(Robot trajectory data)
== == ==

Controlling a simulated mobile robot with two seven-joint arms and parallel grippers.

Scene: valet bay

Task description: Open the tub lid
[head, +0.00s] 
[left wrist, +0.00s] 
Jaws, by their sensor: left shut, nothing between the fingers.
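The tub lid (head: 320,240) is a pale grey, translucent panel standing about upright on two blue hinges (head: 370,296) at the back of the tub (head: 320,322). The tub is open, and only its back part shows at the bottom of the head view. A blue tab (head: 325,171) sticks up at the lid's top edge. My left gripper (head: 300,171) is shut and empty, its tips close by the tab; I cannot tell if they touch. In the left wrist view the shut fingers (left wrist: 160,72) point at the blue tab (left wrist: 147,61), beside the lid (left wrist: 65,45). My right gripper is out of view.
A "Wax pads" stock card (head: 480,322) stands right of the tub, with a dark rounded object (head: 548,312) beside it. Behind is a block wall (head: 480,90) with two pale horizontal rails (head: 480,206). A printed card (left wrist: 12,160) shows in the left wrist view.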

== == ==

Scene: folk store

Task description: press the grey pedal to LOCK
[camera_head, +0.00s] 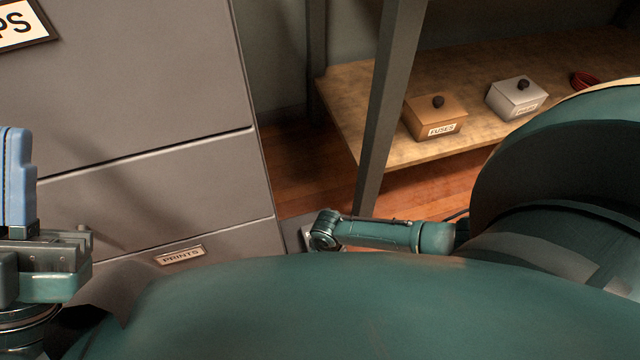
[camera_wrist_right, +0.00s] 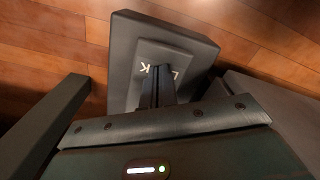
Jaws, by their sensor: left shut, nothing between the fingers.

== == ==

Exercise:
Collect the lines of the records that include the string "description".

Result of this task:
Task description: Open the tub lid
Task description: press the grey pedal to LOCK

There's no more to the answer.